§ **INPUT MATERIAL**:

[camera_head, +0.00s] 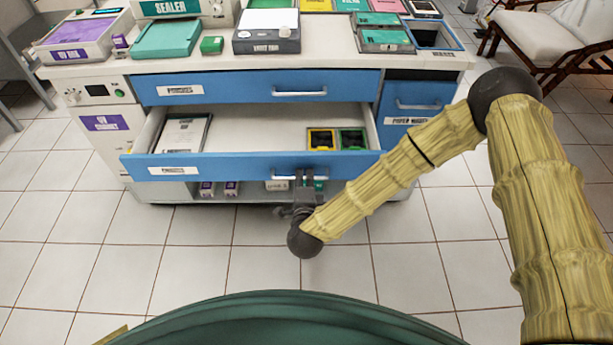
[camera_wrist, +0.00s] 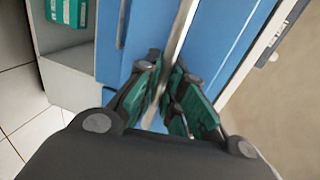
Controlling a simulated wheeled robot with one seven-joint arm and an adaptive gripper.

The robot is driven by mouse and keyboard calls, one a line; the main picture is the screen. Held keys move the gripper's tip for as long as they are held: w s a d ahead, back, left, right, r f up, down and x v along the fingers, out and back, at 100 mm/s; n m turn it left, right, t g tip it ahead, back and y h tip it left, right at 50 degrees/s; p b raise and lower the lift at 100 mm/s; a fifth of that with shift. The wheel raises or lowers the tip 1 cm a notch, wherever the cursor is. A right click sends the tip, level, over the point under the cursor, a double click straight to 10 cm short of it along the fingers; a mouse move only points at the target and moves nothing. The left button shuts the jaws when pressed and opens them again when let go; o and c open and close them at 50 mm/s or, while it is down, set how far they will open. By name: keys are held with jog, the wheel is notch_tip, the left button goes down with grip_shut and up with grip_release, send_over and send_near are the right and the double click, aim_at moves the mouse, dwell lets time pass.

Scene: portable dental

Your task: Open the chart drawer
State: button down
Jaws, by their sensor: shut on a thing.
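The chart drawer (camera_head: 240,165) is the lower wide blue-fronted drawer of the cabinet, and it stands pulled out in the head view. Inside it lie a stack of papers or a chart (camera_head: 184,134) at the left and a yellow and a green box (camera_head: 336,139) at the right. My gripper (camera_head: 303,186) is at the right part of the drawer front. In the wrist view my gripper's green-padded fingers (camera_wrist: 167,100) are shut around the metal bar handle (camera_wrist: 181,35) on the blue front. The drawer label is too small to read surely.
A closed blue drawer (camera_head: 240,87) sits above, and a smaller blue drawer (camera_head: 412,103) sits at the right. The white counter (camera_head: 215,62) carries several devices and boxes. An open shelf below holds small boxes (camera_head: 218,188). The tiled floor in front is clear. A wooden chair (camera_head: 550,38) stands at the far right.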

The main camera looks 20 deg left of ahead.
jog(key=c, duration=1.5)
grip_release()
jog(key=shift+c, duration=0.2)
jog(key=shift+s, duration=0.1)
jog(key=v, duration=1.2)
==
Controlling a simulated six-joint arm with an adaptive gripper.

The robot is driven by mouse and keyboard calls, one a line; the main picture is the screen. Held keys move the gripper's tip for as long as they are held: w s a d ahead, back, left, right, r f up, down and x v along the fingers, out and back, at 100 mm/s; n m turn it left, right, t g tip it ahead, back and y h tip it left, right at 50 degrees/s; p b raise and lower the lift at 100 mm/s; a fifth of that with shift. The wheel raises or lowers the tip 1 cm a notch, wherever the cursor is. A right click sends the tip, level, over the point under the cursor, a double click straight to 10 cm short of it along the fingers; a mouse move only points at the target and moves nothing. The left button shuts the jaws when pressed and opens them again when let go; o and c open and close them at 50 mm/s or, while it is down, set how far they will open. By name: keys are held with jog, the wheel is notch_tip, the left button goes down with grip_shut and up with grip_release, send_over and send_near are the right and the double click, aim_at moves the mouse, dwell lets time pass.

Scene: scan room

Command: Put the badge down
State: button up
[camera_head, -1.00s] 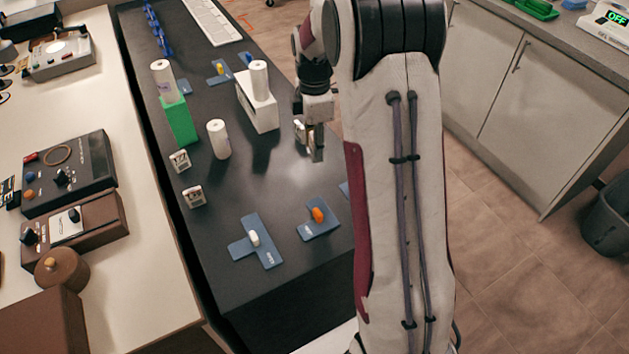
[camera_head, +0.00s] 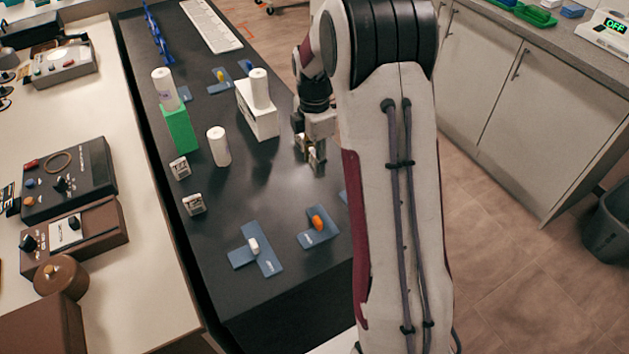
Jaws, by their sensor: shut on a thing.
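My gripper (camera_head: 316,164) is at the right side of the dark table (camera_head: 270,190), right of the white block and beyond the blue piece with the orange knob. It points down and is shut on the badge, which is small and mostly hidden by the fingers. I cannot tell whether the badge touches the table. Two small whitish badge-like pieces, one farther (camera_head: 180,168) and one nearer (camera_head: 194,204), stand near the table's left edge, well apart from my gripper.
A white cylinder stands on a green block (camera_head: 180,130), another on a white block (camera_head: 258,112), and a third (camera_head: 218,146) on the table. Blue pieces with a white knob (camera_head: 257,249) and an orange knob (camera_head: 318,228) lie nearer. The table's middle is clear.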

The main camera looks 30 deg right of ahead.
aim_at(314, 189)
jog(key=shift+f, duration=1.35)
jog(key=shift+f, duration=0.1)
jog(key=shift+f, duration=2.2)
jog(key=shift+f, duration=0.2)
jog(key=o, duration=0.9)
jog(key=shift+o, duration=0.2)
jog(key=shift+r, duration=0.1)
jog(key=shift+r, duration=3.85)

§ **DO THIS**:
Show all lines in the entries above where the word "Scene" appears.

§ **FINISHED EXERCISE**:
Scene: portable dental
Scene: scan room

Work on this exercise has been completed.